■ Exercise details ■
Gather, from the data below, each line in which the word "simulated" occurs.

#### Information supplied

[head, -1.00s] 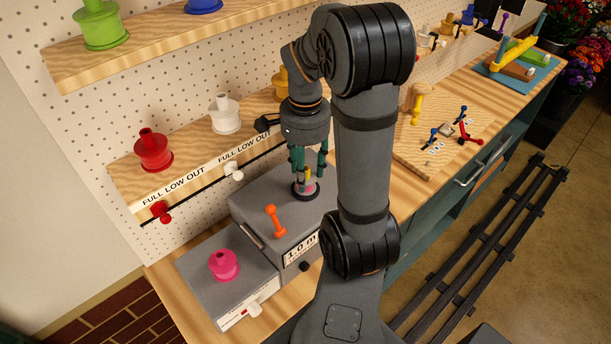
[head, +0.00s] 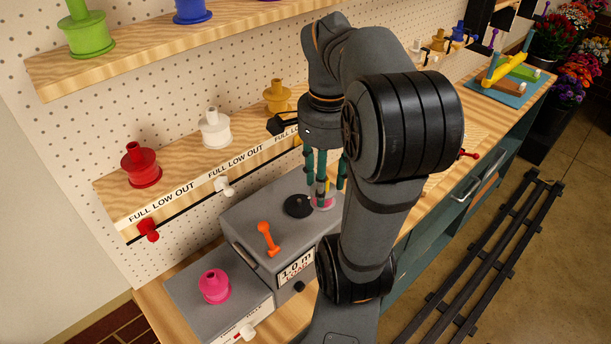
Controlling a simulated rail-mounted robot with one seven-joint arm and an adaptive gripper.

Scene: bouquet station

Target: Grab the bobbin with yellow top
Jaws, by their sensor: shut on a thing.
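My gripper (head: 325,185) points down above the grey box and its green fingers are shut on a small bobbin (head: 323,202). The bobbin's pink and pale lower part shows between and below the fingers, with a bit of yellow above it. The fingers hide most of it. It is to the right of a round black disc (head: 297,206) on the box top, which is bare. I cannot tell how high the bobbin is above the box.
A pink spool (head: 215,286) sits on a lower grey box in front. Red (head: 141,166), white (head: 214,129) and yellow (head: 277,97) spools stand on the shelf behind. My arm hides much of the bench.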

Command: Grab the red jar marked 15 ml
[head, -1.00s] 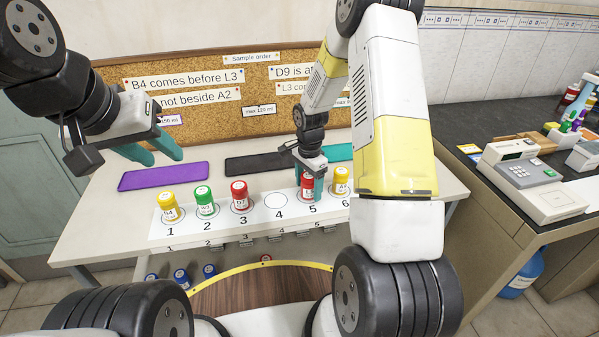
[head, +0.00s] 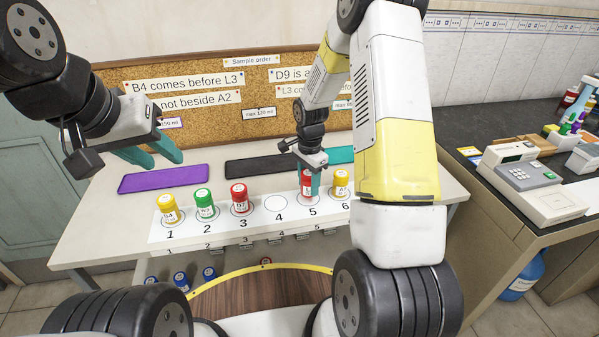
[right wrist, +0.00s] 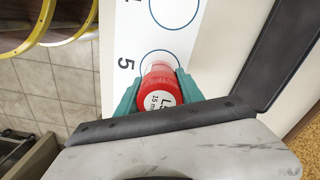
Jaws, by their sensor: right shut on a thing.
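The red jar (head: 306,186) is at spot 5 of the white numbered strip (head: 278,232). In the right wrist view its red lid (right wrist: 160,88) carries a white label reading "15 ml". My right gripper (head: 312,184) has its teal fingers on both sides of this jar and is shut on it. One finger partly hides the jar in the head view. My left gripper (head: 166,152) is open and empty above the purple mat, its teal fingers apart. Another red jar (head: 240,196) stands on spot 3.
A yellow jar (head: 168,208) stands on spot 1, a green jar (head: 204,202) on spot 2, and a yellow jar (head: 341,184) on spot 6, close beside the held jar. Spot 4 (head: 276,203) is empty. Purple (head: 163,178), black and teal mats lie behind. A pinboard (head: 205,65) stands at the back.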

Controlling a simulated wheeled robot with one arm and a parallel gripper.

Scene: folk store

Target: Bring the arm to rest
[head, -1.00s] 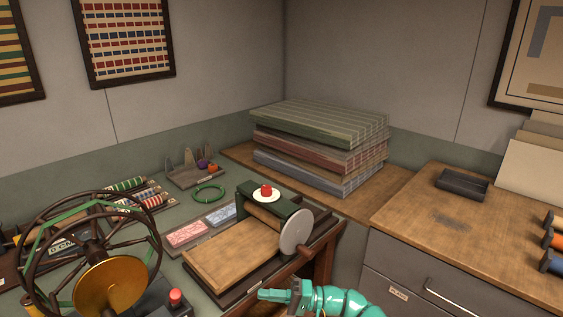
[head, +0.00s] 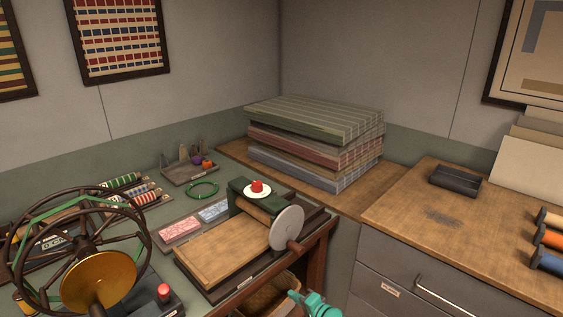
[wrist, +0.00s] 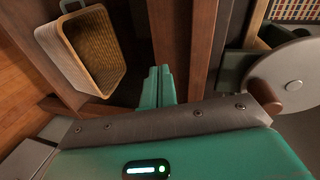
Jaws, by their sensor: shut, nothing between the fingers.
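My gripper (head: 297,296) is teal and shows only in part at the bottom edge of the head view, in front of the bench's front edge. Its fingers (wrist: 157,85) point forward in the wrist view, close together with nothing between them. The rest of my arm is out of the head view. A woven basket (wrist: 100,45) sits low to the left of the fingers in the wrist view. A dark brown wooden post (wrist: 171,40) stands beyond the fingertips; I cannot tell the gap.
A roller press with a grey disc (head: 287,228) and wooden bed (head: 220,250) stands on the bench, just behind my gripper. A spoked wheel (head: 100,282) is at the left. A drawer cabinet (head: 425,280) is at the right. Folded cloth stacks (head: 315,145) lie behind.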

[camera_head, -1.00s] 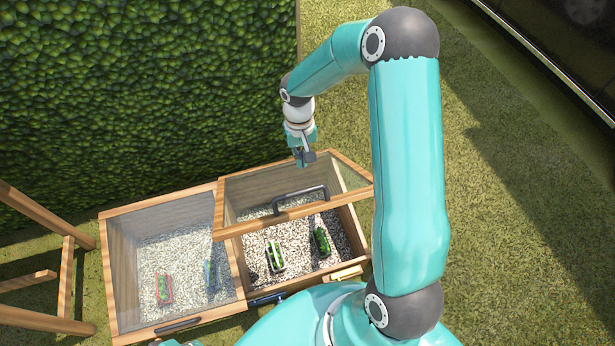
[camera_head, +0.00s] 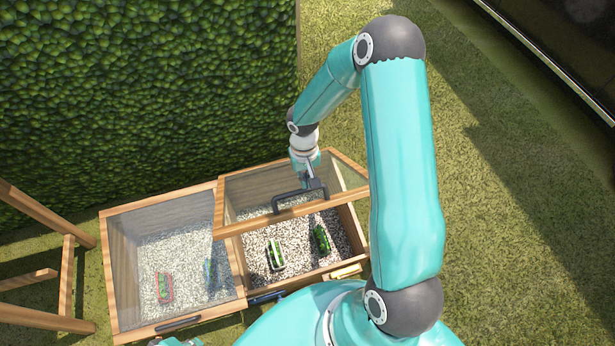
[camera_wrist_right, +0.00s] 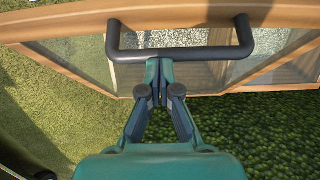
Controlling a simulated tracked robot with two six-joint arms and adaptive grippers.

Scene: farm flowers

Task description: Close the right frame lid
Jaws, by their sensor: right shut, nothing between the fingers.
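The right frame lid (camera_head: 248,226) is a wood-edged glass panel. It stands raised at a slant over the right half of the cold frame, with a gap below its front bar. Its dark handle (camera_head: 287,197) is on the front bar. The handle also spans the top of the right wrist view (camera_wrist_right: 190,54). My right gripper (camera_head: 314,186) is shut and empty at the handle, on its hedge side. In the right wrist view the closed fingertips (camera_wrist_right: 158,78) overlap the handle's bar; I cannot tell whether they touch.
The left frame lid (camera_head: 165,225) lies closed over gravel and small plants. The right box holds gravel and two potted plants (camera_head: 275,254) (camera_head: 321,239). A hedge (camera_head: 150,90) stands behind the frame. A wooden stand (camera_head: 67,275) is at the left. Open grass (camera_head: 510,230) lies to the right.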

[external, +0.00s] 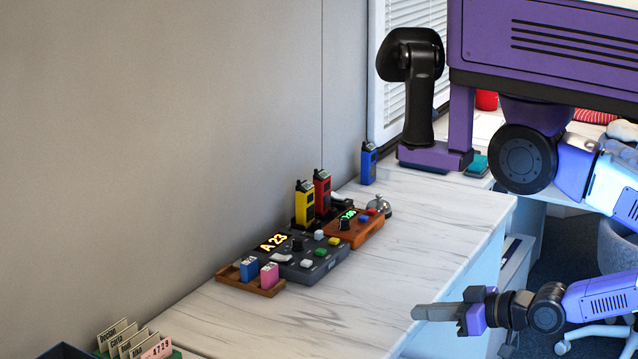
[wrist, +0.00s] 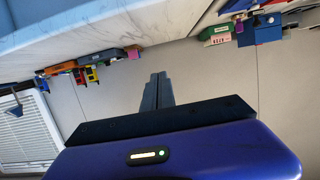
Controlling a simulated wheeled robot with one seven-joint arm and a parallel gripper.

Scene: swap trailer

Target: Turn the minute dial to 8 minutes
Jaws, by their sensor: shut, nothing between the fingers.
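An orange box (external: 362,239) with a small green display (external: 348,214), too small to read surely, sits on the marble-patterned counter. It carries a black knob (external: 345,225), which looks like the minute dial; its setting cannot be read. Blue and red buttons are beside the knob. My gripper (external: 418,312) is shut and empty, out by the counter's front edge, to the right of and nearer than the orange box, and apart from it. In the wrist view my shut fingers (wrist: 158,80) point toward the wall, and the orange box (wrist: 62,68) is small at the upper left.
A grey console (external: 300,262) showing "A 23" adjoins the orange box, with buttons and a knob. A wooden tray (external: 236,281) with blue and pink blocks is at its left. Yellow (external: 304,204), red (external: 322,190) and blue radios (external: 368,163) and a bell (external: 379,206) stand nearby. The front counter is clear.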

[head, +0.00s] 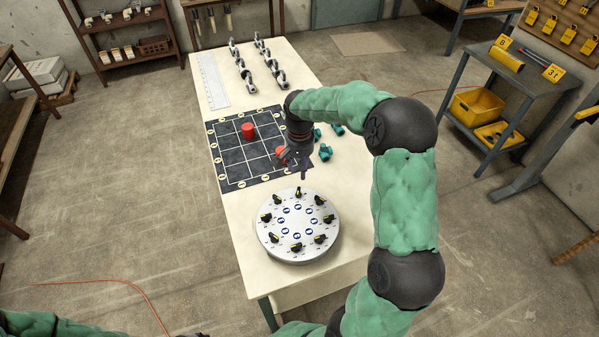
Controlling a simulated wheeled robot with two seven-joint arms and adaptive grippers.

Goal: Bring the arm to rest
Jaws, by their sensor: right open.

########

■ Reply to the task ■
Controlling a simulated rail-mounted robot with one seven-joint arm and an adaptive gripper.
Controlling a simulated wheeled robot with one arm and a parallel gripper.
Controlling a simulated tracked robot with two six-joint arms and adaptive grippers.
Controlling a simulated wheeled robot with one seven-joint arm and a parallel gripper.
Controlling a simulated wheeled robot with two seven-joint arms and adaptive grippers.

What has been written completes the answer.